4 thoughts on “Extra Credit – Chike’s School Days

  1. Midiam F Diaz (She/Her)

    In “Chike’s School Days” I found the opening paragraph to be very interesting as it is comparative to Achebe’s life, opening with the three names given at birth, one baptism -John, Chike, and Obiajulu meaning “the mind, at last, it rests” (Achebe 809). In comparison to Achebe’s life, he was given a Christian name Albert which gave the reason behind the two cultures that coexisted in Ogibid. Chike’s mother Sarah was Osu (an untouchable, the lowest caste in the Igbo class system), his father Amos on other hand was born Christian. Very similar to Achebe’s life as stated in his biography text, “instead of being torn between the two Achebe found himself curious about both ways of life and fascinated with the dual perspective that came from living “at the crossroads of cultures”. (Puchner 807). Chike was taught by his father to pray day and night as he called it “in the ways of a white man” (Achebe 809). and his mother had taught him to never take food from the neighbors because his mother said, “they offered food to idols” (Achebe 810). She still carried the same old traditions from her village. When Chicke was denied, food offered by the neighbor was upset and commented on him being brought up to be too proud because of the white man. In my opinion, I read it as if it wasn’t for his dad, he wouldn’t act this way.
    The history of Chicke’s parent’s marriage was not very traditional the mom opposed their marriage because of their religious beliefs that Osus were slaves of the land, and he was insane to marry women like that.
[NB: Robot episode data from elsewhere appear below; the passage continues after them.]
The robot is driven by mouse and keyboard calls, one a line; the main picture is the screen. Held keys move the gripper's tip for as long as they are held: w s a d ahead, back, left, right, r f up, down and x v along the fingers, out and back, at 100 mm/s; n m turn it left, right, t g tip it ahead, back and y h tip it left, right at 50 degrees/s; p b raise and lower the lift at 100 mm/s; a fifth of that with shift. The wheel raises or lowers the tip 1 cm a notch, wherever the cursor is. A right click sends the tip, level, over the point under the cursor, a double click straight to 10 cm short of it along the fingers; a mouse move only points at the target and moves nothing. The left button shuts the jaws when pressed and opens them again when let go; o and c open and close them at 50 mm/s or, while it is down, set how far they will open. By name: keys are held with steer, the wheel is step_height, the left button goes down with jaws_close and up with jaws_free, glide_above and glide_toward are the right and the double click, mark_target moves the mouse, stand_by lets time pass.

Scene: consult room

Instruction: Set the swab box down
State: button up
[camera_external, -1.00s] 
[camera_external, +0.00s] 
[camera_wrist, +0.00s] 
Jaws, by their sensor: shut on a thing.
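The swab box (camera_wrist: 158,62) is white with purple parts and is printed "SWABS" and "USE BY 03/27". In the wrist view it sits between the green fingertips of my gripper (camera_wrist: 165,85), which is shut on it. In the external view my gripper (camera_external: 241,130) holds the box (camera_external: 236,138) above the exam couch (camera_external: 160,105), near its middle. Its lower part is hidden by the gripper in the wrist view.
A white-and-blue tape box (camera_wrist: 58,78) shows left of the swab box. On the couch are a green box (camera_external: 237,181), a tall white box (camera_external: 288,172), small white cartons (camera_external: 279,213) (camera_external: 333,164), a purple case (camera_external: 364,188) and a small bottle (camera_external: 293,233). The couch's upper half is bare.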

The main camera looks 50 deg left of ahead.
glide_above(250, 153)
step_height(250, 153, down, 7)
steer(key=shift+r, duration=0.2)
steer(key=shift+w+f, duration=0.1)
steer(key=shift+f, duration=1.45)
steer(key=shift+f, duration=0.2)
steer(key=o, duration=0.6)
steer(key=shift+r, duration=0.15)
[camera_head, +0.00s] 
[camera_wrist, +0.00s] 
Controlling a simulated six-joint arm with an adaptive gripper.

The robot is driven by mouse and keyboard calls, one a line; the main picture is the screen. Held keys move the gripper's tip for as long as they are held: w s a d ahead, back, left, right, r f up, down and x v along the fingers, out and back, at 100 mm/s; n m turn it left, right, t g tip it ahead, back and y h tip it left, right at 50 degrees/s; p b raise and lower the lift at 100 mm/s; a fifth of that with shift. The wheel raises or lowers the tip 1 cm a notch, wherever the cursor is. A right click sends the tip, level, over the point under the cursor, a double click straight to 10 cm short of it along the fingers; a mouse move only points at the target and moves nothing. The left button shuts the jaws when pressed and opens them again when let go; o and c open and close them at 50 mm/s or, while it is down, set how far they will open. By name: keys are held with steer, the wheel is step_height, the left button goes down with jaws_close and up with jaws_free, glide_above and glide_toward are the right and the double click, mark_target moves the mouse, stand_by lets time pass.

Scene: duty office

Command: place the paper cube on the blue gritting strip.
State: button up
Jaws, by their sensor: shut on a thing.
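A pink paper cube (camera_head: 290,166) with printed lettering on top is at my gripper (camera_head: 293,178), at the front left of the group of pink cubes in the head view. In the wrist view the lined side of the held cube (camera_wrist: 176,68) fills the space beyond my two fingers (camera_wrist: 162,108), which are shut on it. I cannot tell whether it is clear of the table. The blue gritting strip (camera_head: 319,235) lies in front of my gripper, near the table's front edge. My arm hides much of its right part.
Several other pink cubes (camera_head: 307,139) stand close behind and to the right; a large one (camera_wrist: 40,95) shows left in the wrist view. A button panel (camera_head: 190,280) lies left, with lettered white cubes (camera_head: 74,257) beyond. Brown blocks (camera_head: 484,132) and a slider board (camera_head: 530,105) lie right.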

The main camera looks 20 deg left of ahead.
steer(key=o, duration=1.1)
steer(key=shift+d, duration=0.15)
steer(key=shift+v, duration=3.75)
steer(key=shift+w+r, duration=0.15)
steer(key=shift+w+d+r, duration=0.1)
Despite the social class difference, he became intrigued by learning English in his religious class he grew fond of the words his teachers taught and studied hard enough to create his view of the world as he stated “but it was like a window through which he saw in the distance, a strange, magical new world. And he was happy”. (Achebe 812).

  2. Alice Suazo

    Throughout this short text, the audience is presented with the life story of Chike and his story when he goes to school. Most importantly, however, the reader is presented with the way in which Chike’s life reflects the impact of colonialism in the lives of those who were colonized by Europeans. Within this story, the audience is presented with the story behind Chike’s family, how they basically broke a norm because his parents married each other for the sake of Christianity. Therefore, the reader is able to perceive the impact that Christianity and colonialism has had on Chike and his family. However, it is important to note that Chike does not only look at the downsides of his situation, but looks into the positive as well. When he went to school, the text explains how “They had been taught the words [to the song] but they only remembered the first and last lines. The middle was hummed and hi-e-Ed and mumbled…” (Achebe 811) Through this section, the audience is presented with the fact that Chike enjoys the signing of songs that he even can’t understand or recite. Little things like this do bring him joy, even if it is for a while. In a sense, some aspects of him going to school help him look forward to learning more, even if he fears that he can get hurt by a teacher as he had been warned before.

  3. Ali Butt (he/him)

    I found this short story very interesting and I was very intrigued as I was reading. In “Chike’s School Days,” the people of an Igbo community in Nigeria negotiate the early years of British colonialism. Chike, the main character, is the first son of Sarah and Amos, so his birth is a reason for celebration. In fact, because they recently converted to Christianity, his parents are so happy to have their first son that they give him three names at his baptism: John, Chike, and Obiajulu, which means the mind is at last at ease. His family is distinct from the others in the area since they now identify as Christians and hold different ideals. Sarah even warns her kids not to eat from the neighbors because they were giving it to idols. Then, at the age of four or five, a bright Chike declines some yams that his neighbor offers him, claiming he doesn’t eat heathen food. The neighbor takes offense, especially considering that Chike belongs to the lowest social class in the established caste system.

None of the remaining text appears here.